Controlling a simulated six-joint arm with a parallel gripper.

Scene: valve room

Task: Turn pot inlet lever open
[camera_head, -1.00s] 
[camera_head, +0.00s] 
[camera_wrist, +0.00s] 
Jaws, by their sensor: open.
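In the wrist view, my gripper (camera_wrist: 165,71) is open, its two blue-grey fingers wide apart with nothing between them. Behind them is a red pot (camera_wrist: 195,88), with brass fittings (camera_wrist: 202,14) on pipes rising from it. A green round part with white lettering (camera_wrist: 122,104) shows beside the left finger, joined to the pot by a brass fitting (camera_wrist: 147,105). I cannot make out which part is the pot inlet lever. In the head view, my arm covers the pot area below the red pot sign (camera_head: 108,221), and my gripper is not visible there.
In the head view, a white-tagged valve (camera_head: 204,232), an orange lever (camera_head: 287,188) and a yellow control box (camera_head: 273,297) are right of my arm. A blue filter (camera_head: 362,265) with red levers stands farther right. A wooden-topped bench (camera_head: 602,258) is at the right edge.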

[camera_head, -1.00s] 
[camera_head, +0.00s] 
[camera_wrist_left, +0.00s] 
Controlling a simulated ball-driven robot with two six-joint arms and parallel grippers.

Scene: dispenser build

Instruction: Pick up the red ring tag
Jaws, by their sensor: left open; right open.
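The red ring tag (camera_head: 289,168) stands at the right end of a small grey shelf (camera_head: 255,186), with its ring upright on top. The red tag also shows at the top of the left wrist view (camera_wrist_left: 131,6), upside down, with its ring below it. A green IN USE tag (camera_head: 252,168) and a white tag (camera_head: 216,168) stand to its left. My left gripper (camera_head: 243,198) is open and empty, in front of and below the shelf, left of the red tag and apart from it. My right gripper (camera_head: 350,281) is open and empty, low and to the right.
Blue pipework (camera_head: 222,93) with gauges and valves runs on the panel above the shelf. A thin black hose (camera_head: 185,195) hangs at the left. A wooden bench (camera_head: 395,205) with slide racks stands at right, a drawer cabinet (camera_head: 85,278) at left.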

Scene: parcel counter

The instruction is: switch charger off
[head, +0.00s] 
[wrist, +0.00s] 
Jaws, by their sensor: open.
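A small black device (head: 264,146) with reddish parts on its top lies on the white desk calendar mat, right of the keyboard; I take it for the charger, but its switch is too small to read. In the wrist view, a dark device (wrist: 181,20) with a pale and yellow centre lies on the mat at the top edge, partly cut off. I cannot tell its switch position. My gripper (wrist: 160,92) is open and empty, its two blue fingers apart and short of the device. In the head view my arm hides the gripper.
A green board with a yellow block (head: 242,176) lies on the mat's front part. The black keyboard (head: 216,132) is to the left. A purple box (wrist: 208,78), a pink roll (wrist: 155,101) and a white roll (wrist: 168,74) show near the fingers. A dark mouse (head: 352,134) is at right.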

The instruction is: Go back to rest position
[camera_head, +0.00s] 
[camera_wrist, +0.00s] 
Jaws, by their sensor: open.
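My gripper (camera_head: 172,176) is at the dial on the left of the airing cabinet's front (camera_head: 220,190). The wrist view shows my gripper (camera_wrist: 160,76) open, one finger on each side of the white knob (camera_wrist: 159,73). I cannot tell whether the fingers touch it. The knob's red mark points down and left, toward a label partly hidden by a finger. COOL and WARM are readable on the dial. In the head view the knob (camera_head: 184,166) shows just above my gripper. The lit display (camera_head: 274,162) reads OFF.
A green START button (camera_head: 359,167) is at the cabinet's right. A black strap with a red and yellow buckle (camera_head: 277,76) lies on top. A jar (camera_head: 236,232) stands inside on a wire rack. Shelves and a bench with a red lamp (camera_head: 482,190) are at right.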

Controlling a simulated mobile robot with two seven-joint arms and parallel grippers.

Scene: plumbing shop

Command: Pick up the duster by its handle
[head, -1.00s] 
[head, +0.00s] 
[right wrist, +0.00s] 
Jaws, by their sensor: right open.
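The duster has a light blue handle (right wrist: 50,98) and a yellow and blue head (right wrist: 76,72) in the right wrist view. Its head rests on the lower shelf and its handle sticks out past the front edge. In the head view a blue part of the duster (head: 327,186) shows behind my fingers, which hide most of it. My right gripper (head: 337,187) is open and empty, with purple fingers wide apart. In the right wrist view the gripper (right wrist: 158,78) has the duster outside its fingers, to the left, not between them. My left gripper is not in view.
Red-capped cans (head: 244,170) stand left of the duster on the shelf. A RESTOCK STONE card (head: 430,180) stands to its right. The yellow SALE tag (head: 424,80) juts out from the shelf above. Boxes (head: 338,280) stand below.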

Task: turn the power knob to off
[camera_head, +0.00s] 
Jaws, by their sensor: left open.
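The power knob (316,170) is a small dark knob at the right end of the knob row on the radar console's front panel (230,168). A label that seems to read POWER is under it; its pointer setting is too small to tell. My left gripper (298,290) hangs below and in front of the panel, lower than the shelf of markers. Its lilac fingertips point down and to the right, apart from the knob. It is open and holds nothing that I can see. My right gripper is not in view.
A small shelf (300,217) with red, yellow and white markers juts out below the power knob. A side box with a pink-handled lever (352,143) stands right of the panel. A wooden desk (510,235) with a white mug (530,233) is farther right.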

§ TASK TO COMPLETE
Extract, from the listing above, every line where the string "grippers" occurs.

§ EXERCISE RESULT
Controlling a simulated ball-driven robot with two six-joint arms and parallel grippers.
Controlling a simulated mobile robot with two seven-joint arms and parallel grippers.

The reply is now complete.